» Set problem
Print out every line, exactly as written.

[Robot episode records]
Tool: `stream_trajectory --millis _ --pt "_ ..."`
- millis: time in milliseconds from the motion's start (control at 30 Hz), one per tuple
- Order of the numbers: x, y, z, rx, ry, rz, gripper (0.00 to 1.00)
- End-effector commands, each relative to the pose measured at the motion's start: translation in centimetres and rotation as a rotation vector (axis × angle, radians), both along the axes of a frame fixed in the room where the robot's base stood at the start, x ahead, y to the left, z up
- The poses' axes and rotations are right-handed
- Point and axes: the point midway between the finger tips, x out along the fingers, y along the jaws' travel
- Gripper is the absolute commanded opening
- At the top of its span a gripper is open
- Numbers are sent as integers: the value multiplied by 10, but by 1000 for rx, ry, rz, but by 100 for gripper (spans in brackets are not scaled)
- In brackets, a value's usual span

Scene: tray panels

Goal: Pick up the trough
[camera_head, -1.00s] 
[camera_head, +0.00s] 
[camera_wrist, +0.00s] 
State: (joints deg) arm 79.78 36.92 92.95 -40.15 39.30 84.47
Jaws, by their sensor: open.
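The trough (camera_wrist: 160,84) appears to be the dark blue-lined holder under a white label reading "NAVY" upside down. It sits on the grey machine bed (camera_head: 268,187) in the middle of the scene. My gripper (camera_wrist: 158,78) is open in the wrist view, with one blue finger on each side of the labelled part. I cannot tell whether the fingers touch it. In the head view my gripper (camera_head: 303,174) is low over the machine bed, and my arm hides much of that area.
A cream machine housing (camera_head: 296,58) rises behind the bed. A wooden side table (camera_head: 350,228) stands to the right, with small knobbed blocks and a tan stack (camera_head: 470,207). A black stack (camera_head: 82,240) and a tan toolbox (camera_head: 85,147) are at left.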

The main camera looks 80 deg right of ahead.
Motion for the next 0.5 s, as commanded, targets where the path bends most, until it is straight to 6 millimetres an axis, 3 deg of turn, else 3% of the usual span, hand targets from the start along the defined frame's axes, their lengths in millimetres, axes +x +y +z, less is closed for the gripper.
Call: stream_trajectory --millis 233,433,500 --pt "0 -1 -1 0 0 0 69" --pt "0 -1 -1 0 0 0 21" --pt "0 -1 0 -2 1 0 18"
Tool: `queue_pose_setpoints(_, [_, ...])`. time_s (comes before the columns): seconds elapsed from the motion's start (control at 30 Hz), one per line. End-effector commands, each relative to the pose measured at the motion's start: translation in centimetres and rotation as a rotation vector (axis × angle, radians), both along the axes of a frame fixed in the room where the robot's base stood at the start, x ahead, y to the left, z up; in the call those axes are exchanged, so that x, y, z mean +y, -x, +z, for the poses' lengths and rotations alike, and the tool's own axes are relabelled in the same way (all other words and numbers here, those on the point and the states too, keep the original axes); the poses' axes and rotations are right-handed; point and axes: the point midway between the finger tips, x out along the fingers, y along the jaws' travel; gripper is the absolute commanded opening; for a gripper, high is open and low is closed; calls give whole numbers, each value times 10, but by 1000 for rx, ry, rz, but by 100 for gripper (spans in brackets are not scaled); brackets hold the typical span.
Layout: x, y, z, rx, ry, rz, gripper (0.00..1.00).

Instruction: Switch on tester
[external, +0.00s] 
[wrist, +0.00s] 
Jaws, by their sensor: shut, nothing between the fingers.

» Output of the task
Tool: `stream_trajectory --millis _ --pt "_ ..."`
- millis: time in milliseconds from the motion's start (control at 30 Hz), one per tuple
- Order of the numbers: x, y, z, rx, ry, rz, gripper (0.00 to 1.00)
- End-effector commands, each relative to the pose measured at the motion's start: translation in centimetres and rotation as a rotation vector (axis × angle, radians), both along the axes of a frame fixed in the room where the robot's base stood at the start, x ahead, y to the left, z up
- The poses' axes and rotations are right-handed
- Point and axes: the point midway between the finger tips, x out along the fingers, y along the jaws' travel
- Gripper is the absolute commanded opening
- At the top of its span a gripper is open
- Numbers are sent as integers: the value multiplied by 10, but by 1000 for rx, ry, rz, but by 100 for gripper (spans in brackets are not scaled)
- In brackets, a value's usual span

Scene: tray panels

Goal: Pick up the trough
[camera_head, -1.00s] 
[camera_head, +0.00s] 
[camera_wrist, +0.00s] 
State: (joints deg) arm 79.78 36.92 92.95 -40.15 39.30 84.47
Jaws, by their sensor: open.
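The trough (camera_wrist: 160,84) appears to be the dark blue-lined holder under a white label reading "NAVY" upside down. It sits on the grey machine bed (camera_head: 268,187) in the middle of the scene. My gripper (camera_wrist: 158,78) is open in the wrist view, with one blue finger on each side of the labelled part. I cannot tell whether the fingers touch it. In the head view my gripper (camera_head: 303,174) is low over the machine bed, and my arm hides much of that area.
A cream machine housing (camera_head: 296,58) rises behind the bed. A wooden side table (camera_head: 350,228) stands to the right, with small knobbed blocks and a tan stack (camera_head: 470,207). A black stack (camera_head: 82,240) and a tan toolbox (camera_head: 85,147) are at left.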

The main camera looks 80 deg right of ahead.
Motion for the next 0.5 s, as commanded, targets where the path bends most, until it is straight to 6 millimetres an axis, 3 deg of turn, else 3% of the usual span, hand targets from the start along the defined frame's axes, their lengths in millimetres, axes +x +y +z, less is closed for the gripper.
Call: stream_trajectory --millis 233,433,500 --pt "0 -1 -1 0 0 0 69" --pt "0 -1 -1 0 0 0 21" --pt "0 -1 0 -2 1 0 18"
Tool: `queue_pose_setpoints(_, [_, ...])`. time_s (comes before the columns): seconds elapsed from the motion's start (control at 30 Hz), one per line. End-effector commands, each relative to the pose measured at the motion's start: translation in centimetres and rotation as a rotation vector (axis × angle, radians), both along the axes of a frame fixed in the room where the robot's base stood at the start, x ahead, y to the left, z up; in the call those axes are exchanged, so that x, y, z mean +y, -x, +z, for the poses' lengths and rotations alike, and the tool's own axes are relabelled in the same way (all other words and numbers here, those on the point and the states too, keep the original axes); the poses' axes and rotations are right-handed; point and axes: the point midway between the finger tips, x out along the fingers, y along the jaws' travel; gripper is the absolute commanded opening; for a gripper, high is open and low is closed; calls give whole numbers, each value times 10, but by 1000 for rx, ry, rz, but by 100 for gripper (spans in brackets are not scaled); brackets hold the typical span.
Layout: x, y, z, rx, ry, rz, gripper (0.00..1.00).

Instruction: Switch on tester
[external, +0.00s] 
[wrist, +0.00s] 
Jaws, by their sensor: shut, nothing between the fingers.

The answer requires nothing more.